WRITTEN REQUEST:
Copy out each line that has "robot" in it.

■ ■ ■

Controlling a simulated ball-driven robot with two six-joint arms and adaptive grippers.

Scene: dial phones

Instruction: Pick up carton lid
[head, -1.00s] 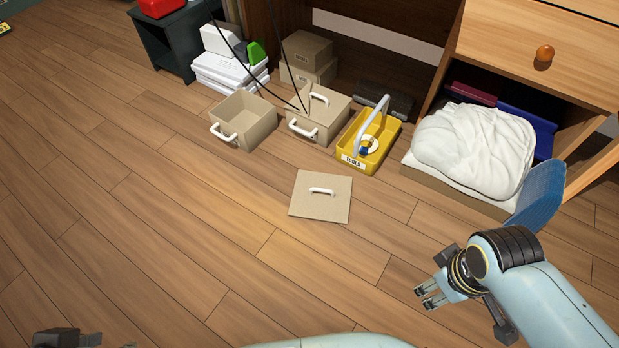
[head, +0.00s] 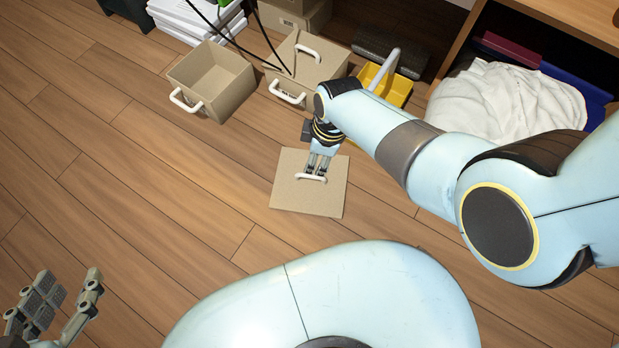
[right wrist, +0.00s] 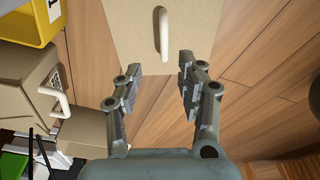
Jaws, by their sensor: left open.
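The carton lid (head: 308,197) is a flat beige square lying on the wood floor in the head view, with a white handle (head: 311,179) on top. It also shows at the top of the right wrist view (right wrist: 185,60), with its handle (right wrist: 163,34) upright in the picture. My right gripper (head: 317,171) points down at the handle. In the right wrist view its fingers (right wrist: 158,80) are apart and empty, with the handle just beyond the gap between the tips. My left gripper (head: 66,302) is open and empty at the lower left of the head view.
An open, empty beige carton (head: 222,98) with a white handle stands behind the lid. A lidded carton (head: 330,69) with cables across it is beside that. A yellow caddy (head: 399,88) is partly hidden by my right arm. Floor left of the lid is clear.

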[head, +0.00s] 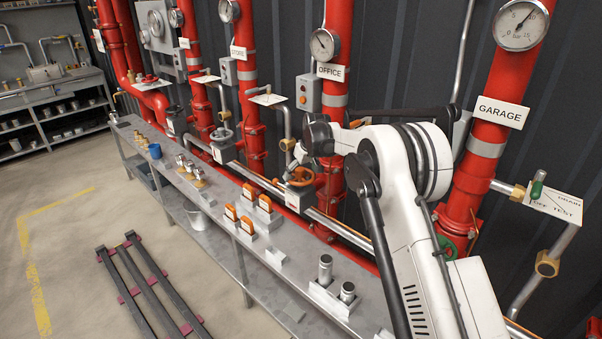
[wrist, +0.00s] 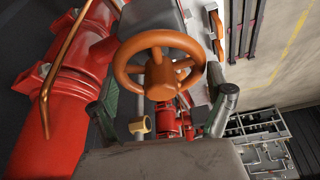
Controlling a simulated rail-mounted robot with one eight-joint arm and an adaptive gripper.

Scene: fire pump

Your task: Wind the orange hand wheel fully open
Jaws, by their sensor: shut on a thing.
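The orange hand wheel (head: 302,179) sits on a valve on the pipe run at the foot of the red OFFICE riser (head: 332,100). In the wrist view the wheel (wrist: 160,74) shows nearly whole, with its round rim, spokes and hub. My gripper (head: 291,170) reaches down to the wheel from above. In the wrist view its two dark green-edged fingers (wrist: 164,103) stand at the left and right sides of the wheel, and it is shut on the wheel. Where exactly the fingertips touch the rim is hard to see.
A grey bench (head: 180,195) with orange-handled items (head: 247,222) and metal cylinders (head: 326,270) runs along the front. The red GARAGE riser (head: 487,150) stands to the right. A thin copper-coloured pipe (wrist: 66,62) shows left of the wheel. The floor left of the bench holds a dark rack (head: 150,290).

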■ ■ ■

RESPONSE TO THE TASK:
Controlling a simulated ball-driven robot with two six-joint arms and adaptive grippers.
Controlling a simulated rail-mounted robot with one eight-joint arm and an adaptive gripper.

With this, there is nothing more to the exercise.